Do this - Tell how many lines carry the word "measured"; the reply is the number and nothing else.

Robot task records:
◇ ◇ ◇ ◇ ◇
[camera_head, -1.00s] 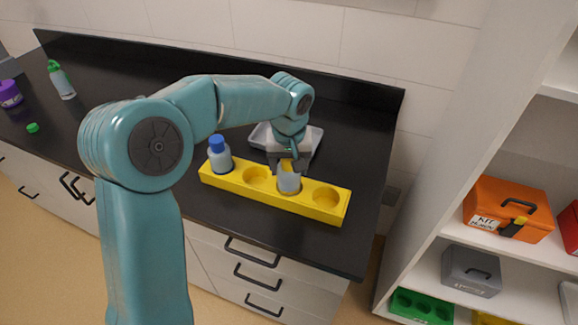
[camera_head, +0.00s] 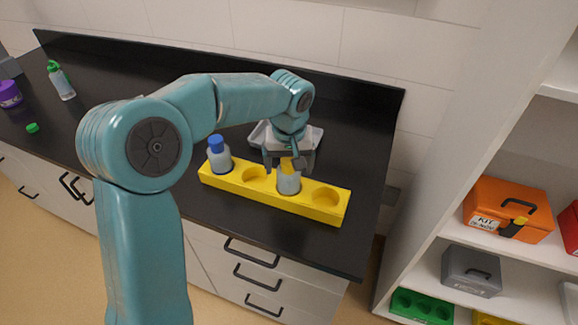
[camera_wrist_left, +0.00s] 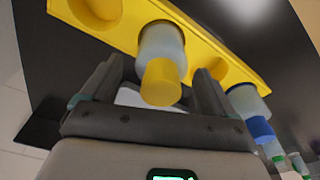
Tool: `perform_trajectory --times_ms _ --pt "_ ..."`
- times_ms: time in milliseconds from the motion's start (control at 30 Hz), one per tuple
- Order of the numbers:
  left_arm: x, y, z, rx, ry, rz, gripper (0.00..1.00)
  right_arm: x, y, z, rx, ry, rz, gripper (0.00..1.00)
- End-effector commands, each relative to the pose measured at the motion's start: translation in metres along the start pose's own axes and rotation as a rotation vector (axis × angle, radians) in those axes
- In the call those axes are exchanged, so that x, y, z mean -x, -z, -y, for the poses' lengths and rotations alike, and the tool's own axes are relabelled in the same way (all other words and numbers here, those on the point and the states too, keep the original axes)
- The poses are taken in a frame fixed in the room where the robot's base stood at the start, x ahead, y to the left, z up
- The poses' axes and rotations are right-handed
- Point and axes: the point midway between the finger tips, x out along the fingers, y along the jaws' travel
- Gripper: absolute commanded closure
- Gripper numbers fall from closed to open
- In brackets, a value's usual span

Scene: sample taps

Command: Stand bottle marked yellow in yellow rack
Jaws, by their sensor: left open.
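The yellow rack (camera_head: 325,205) lies along the front edge of the black counter and also shows in the left wrist view (camera_wrist_left: 190,33). The bottle marked yellow (camera_head: 288,183), clear with a yellow cap, stands upright in one of its holes; the left wrist view shows its cap (camera_wrist_left: 161,82) too. My left gripper (camera_head: 288,167) is open around the cap, and in the left wrist view (camera_wrist_left: 155,85) its fingers stand apart from it on both sides. A blue-capped bottle (camera_head: 219,156) stands in the rack's left end. My right gripper is not in view.
A grey tray (camera_head: 262,133) sits behind my gripper. A green-capped bottle (camera_head: 61,80), a purple-topped container (camera_head: 10,94) and a green cap (camera_head: 33,128) are at the counter's left. Shelves at right hold an orange kit box (camera_head: 508,209) and a green rack (camera_head: 421,306).

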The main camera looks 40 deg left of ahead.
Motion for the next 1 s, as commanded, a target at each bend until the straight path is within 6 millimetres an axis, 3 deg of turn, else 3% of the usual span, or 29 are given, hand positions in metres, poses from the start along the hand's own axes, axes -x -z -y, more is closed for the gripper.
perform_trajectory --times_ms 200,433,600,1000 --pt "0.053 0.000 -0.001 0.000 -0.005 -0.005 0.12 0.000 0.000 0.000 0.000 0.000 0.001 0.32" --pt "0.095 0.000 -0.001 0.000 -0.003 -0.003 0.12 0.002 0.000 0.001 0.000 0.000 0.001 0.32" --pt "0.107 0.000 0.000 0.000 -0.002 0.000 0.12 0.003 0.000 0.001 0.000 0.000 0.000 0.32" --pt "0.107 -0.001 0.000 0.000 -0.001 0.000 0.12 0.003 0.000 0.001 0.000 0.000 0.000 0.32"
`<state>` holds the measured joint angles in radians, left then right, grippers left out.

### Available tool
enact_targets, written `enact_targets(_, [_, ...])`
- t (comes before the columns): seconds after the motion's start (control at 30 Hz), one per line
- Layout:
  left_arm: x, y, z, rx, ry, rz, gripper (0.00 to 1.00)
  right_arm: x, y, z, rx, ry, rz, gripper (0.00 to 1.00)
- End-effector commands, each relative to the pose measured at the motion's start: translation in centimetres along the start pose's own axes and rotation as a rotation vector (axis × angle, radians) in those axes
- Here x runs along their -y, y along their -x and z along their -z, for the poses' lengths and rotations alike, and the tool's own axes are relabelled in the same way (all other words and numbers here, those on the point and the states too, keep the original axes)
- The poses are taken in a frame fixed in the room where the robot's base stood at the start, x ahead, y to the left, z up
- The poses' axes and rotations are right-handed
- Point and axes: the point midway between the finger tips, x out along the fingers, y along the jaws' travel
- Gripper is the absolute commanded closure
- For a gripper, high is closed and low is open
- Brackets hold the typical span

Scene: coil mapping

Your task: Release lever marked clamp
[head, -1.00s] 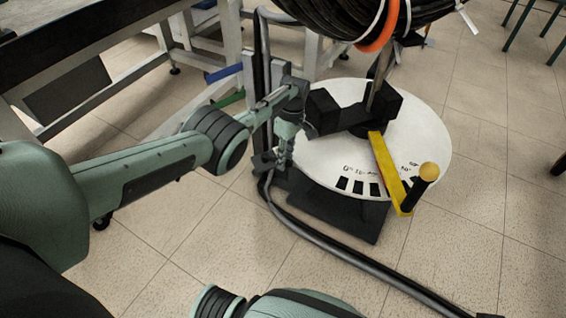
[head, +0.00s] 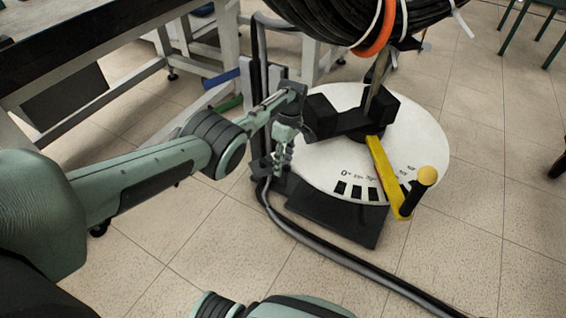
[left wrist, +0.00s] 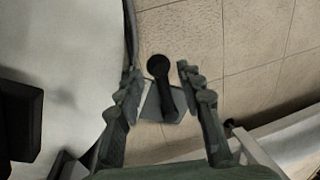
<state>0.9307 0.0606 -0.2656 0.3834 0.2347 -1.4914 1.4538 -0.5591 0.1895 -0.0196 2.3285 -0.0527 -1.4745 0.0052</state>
◇ ◇ ◇ ◇ ◇
Solution to this exercise - 3